Poor Leicester City. When Martin O’Neill jacked in the Filbert Street hotseat for the dubious pleasures of Parkhead, chairman John Elsom was quick to sneer at the curly-haired ones choice. Why, he wondered, would Martin O’Neill want to go to a non-entity club like Celtic when he could conquer entire worlds at Leicester? Even those of us who spread the rumour that Leicester was rejected for twinning by the citizens of Beirut must have wondered whether O’Neill had taken one too many blow to the head from a Gaelic football – in case you don’t know, they are slightly lighter than cannonballs. Leicester had established a firm niche in the Premiership and even won a couple of League Cups. Celtic, in the meantime, were the second club in a one-team league, yet still had fans who expected to win every game they played. As poisoned chalices go, this was that fake Holy Grail in Indiana Jones and the Last Crusade.
How times change. As Celtic crush all in their path in Scotland – they’ve lost four domestic games in nearly two years – we now know that Leicester’s place at England football’s top table was entirely down to wee Martin. A generous person might feel some measure of sympathy with Leicester’s plight, but comments like the aforementioned one from Mr Elsom demonstrate their descent into hubris. And they are not coping with their decline in the football hierarchy with much grace. As their fans chanted “you’ve only got twelve men” during their recent game at Anfield – surely their last for some time – it would have been more fit of them to dwell on the reason they were penalised so often. The Leicester players kicked anything that moved, which due to Liverpool’s glacial pace wasn’t often the ball. My advice to Leicester City fans would be to get used to it. Your time at the summit was fun, but for most clubs such glory is but fleeting.

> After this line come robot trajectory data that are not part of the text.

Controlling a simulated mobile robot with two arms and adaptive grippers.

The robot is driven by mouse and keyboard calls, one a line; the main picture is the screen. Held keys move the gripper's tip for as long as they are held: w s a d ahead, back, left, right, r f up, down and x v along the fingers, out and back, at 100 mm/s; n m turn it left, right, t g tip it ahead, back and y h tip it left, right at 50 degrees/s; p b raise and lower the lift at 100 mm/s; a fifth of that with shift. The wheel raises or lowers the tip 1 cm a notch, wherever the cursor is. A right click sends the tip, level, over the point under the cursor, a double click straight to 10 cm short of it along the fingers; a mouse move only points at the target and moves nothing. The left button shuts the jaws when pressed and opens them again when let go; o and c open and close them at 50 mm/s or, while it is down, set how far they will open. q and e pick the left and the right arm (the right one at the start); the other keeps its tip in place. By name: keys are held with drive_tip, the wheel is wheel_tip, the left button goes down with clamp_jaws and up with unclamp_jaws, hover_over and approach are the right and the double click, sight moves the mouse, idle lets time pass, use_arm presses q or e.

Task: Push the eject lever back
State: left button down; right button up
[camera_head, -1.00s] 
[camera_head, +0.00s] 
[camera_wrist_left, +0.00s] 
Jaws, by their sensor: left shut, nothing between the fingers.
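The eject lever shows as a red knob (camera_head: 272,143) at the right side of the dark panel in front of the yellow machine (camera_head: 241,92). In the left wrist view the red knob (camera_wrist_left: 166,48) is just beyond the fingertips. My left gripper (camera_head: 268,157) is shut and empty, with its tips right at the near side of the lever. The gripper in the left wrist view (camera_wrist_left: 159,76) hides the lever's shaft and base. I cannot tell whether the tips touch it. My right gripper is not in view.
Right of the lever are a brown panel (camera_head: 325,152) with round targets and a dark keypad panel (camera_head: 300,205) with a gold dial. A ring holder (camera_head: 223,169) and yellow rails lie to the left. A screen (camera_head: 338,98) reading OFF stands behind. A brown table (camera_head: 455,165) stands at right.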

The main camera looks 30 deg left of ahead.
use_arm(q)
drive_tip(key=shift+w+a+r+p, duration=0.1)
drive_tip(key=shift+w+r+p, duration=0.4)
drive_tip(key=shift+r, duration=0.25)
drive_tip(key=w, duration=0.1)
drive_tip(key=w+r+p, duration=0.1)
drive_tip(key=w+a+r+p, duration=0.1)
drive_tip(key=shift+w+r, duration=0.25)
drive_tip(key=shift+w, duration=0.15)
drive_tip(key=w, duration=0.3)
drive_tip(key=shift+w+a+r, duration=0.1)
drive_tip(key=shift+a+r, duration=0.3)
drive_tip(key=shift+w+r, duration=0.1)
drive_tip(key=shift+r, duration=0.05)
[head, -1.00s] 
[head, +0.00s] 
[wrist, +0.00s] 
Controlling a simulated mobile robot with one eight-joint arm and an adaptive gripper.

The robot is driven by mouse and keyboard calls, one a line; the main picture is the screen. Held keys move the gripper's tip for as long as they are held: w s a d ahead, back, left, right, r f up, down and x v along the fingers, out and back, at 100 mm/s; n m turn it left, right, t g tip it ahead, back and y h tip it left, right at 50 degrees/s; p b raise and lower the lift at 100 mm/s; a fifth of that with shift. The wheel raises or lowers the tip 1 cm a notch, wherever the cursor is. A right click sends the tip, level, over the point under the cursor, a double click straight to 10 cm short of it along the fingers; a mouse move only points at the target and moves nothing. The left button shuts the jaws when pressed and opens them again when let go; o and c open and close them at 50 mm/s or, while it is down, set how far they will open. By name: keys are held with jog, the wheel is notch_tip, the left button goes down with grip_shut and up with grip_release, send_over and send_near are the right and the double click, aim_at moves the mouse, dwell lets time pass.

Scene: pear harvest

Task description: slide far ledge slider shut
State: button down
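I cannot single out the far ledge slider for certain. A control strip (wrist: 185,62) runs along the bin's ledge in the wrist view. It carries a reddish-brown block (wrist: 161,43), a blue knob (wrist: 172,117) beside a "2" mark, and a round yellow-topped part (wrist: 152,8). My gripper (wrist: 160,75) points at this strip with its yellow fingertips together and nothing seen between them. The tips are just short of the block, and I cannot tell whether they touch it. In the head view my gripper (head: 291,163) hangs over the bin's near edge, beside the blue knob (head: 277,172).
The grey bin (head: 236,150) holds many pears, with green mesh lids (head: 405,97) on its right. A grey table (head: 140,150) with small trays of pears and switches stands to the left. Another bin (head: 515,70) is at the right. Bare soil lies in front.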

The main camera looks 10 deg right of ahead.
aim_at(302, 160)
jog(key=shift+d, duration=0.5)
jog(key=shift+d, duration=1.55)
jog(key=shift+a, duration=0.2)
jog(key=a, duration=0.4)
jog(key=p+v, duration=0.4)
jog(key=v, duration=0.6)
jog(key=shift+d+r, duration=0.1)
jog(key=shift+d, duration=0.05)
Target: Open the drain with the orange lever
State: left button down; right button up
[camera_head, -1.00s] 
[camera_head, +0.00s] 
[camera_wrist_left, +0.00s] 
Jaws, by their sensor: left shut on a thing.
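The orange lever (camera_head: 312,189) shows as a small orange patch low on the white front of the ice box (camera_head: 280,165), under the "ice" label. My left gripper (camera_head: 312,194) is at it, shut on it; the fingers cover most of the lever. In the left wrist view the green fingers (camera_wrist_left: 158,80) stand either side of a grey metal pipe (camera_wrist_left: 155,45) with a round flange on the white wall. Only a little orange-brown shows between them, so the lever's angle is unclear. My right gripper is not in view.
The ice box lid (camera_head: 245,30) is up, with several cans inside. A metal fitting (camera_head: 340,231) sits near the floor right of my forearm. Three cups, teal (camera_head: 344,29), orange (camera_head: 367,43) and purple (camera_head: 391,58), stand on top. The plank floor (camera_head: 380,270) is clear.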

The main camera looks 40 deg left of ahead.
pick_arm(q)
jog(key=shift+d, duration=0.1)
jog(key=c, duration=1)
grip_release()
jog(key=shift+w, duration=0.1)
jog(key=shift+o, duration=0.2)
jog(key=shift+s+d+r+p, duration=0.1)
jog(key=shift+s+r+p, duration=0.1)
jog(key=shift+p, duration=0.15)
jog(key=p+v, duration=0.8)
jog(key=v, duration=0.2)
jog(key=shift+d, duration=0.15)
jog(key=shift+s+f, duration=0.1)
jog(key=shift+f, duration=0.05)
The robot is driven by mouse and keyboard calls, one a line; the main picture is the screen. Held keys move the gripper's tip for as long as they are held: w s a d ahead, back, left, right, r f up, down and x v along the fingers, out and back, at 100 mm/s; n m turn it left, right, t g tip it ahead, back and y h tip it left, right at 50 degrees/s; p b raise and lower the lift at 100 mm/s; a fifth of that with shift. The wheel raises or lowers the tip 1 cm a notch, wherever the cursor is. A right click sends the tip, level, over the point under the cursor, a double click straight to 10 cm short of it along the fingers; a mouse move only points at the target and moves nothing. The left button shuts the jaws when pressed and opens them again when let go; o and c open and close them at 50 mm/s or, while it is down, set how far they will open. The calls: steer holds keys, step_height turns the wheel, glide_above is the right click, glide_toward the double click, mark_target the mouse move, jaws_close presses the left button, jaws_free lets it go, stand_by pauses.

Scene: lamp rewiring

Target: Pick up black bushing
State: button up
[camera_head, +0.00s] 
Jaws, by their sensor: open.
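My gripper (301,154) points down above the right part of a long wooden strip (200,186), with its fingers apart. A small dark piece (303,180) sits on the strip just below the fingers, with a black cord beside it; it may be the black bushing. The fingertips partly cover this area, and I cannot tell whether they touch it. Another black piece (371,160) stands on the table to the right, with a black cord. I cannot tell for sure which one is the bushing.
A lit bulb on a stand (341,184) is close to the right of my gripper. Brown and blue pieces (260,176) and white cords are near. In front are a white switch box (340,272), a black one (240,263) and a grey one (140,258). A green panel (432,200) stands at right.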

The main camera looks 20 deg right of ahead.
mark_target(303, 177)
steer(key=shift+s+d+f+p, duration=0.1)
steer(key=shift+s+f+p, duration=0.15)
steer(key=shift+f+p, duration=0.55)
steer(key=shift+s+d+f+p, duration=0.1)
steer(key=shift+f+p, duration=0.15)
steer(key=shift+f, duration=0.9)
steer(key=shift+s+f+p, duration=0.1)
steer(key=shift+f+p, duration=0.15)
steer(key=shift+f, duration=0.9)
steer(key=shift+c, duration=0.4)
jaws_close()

The same advice could have been given to the Red one row ahead and one seat to the left of me at that Leicester game. I’ve often raged impotently at not having a season ticket, but while seated in a friends seat during the game, I was grateful that I wasn’t landed with such an odious neighbour. He was simply insufferable, shaking his head at everything that went wrong, and shaking his head at much that went right. His view of football was governed by the binary system. All stimuli were a function of what he saw on the field. When something occurred on the field, it produced a neural reaction, an electrical charge sent from his brain to the rest of his body to indicate his reaction to what he has just seen. A goal caused a signal of ‘1’ to be emitted, allowing him to get to his feet and cheer. A signal of ‘0’ was sent by everything else. Anything which failed to produce a goal would produce a shake of the head and/or some other reaction, such as “effin’ hell Reds” or “nice clearance Heskey” when Emile failed to send a bullet header to the net. My own personal favourite was when Stephane Henchoz sent an inch-perfect pass down the right wing to Stephen Wright. “First good ball you’ve ever played, Henchoz!” was his way of saying well done. It is to my eternal credit that I kept my cool, and I might not have done but for his daughter (I imagine) sitting beside him, letting him know just what she thought of his blatant negativity.
To be fair to him, he was entirely consistent. You could see the struggle as all those ‘1’ signals were fired along his neural pathways upon Liverpool’s goal, but they were being swamped by all the ‘0’ charged messages along the lines of “Heskey touched the ball, jeer him!” The ‘1’ signals triumphed in the end, but only in a rather desultory fashion. And as if to prove his muppet status beyond all doubt, he left ten minutes before the end. Yep, muppet sounds about right.
Some will no doubt think that I’m saying that all criticism is off limits, and they’d be partially right. It does upset me when people kick off with impunity without any obvious regard for the waves of depression that sweep around Anfield. But my problem is with the sheer lack of joy in the likes of him. Going up to the ground is meant to be fun, for Christ’s sake. It’s not a chore. No one is forcing you to go, so why bother if you’re going to be so miserable all the time? Watching that goon go through the motions on that chilly Wednesday night infuriated me beyond belief, that someone’s love for Liverpool FC was so clearly dependent on them winning all the time.
Following this team is not a conditional thing. We’re wedded to them with ties that bind more strongly than any marriage ceremony. Through sickness and in health, ’til death do us part. And when I see the gimps who have been abusing all and sundry of late coming on the message board and expressing ‘delight’ at the Reds walloping Leeds at Elland Road, after they had been confidently predicting Armageddon at the hands of Robbie Fowler…I will say no more. I refuse to let them come between me and the joy that that result engendered. Because we – us fortunate few – deserve that result, and the nay-sayers are not going to take it away from us.